The basics of digital circuits can help learners understand the basic concepts of digital circuits. The foundation of EDA can help learners understand the basic process of chip design;

• Front-end: Requirements formulation, architecture design, functional design;
• Back-end: Logic synthesis, physical design, sign-off analysis, physical verification;
  After completing the learning, learners can evaluate the parts they are more interested in for in-depth study and then participate in the specific tool development.

EDA Advanced

After learners have studied the theoretical knowledge from books, this step will involve practical operation practice, that is, learners use the open-source iEDA tools developed by the project team to run the back-end process of chip design.
During the practical operation, learners can intuitively feel the functions of each sub-tool in the back-end process by observing the changes of the layout in the previous and subsequent stages. At the same time, learners can think about the roles of the command scripts and parameters of each sub-tool.

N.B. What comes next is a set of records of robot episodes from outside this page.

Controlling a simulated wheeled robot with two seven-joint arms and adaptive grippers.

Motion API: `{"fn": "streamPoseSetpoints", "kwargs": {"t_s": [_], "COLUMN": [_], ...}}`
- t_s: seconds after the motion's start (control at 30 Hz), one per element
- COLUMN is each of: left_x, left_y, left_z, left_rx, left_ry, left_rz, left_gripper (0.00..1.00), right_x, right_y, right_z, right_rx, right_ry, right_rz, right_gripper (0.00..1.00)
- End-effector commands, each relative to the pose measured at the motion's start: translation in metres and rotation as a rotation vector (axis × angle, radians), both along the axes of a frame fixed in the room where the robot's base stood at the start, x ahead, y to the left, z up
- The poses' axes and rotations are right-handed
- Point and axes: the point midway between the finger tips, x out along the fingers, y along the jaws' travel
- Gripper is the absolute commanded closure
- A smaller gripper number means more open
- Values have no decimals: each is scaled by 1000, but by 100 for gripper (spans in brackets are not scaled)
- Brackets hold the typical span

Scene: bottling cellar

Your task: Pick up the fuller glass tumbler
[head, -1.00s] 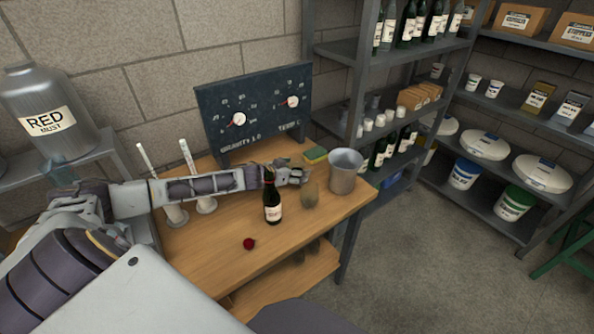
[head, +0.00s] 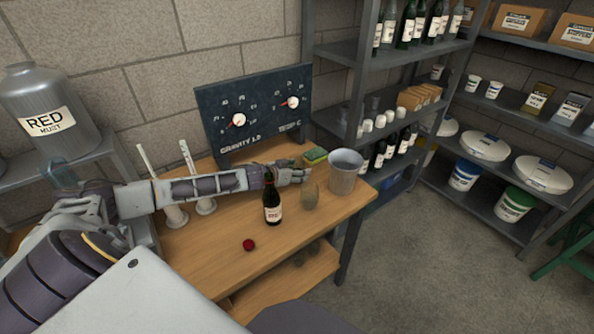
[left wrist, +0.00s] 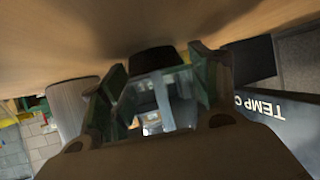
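My left gripper (head: 302,172) is low over the far right part of the wooden table (head: 215,262), reaching to the right. In the left wrist view a clear glass tumbler (left wrist: 160,95) with a dark band near its base is between the two fingers (left wrist: 158,88). I cannot tell whether the fingers press on it. In the head view a glass tumbler (head: 309,199) stands just in front of the fingertips; its fill level is too small to read. I cannot tell whether both views show the same tumbler. My right gripper is not in view.
A dark bottle (head: 272,205) stands just in front of my left forearm. A dark gauge board (head: 255,112) stands at the back. A small red ball (head: 249,244) lies near the front.

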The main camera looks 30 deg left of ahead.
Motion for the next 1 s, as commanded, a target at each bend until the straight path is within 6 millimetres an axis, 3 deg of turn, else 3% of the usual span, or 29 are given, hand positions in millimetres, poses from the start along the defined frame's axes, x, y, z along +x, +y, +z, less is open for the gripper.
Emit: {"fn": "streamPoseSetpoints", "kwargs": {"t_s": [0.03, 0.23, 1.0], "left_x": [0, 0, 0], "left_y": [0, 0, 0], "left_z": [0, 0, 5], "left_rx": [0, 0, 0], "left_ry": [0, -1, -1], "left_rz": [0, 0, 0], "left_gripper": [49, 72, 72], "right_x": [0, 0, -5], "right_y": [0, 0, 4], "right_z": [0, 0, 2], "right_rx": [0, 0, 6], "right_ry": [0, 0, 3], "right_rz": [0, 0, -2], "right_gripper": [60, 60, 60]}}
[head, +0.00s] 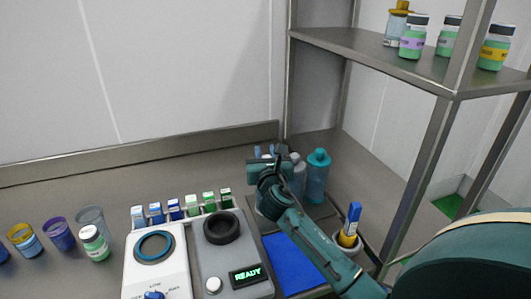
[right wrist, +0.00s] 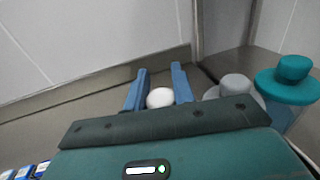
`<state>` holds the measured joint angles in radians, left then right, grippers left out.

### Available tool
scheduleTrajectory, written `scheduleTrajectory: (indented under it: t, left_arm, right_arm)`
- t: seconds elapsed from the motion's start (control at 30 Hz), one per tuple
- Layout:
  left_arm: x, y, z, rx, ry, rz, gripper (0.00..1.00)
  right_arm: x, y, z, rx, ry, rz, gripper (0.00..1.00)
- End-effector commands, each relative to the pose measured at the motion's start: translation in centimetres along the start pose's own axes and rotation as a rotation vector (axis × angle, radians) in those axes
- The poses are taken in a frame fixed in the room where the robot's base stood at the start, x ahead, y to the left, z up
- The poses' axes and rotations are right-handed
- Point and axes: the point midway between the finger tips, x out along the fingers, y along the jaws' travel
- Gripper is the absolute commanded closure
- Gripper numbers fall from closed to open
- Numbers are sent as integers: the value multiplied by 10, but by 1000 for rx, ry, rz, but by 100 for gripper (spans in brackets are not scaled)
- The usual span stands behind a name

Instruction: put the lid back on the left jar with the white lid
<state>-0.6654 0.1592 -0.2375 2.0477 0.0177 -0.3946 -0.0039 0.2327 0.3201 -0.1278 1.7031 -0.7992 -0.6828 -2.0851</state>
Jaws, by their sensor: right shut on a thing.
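My right gripper (head: 265,152) is at the back right of the counter, beside the bottles. In the right wrist view its two blue fingers (right wrist: 158,88) stand either side of a white rounded thing (right wrist: 160,97) and are shut on it. Whether this is a loose lid or the top of a container cannot be told; its lower part is hidden by the gripper body. A jar with a white lid and green contents (head: 95,246) stands upright at the left, far from this gripper. My left gripper is not in view.
A teal bottle (head: 318,180) and a grey bottle (head: 298,172) stand close to my right gripper. A white device (head: 140,265), a grey device reading READY (head: 205,265) and a blue mat (head: 290,262) are in front. A steel shelf (head: 370,50) rises at right.

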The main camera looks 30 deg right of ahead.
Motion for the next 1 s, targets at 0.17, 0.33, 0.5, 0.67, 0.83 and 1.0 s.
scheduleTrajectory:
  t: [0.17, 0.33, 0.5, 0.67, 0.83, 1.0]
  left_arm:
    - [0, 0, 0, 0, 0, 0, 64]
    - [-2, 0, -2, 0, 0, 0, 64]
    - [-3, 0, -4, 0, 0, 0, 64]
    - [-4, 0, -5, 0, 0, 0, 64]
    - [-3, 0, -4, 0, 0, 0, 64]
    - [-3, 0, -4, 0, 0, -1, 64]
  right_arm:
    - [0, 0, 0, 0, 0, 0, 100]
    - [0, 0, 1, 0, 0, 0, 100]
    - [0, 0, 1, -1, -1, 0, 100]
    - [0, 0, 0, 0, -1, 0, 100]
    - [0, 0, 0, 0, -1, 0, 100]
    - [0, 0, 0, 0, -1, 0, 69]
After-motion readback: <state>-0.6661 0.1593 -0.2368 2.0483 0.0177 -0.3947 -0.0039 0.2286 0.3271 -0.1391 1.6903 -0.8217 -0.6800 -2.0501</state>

AI Learning Module (Optional)

EDA tools generate a large amount of design data and simulation data. Using AI's data mining and machine learning technologies can help EDA engineers conduct more intelligent and efficient optimizations in circuits design, layout and routing, power consumption optimization, and other links. EDA engineers' mastery of AI knowledge and skills will help improve the automation level of electronic product design, optimize the design quality, increase work efficiency, and thereby enhance the competitiveness of EDA tools.

Rust Learning Module (Optional)

Rust is an emerging language with the characteristics of safety, high performance, and maintainability. Additionally, due to the good interoperability of Rust with C/C++, EDA engineers can implement new functions or optimize key parts on the existing C/C++ code basis using the Rust language to improve the performance and reliability of the entire EDA tool.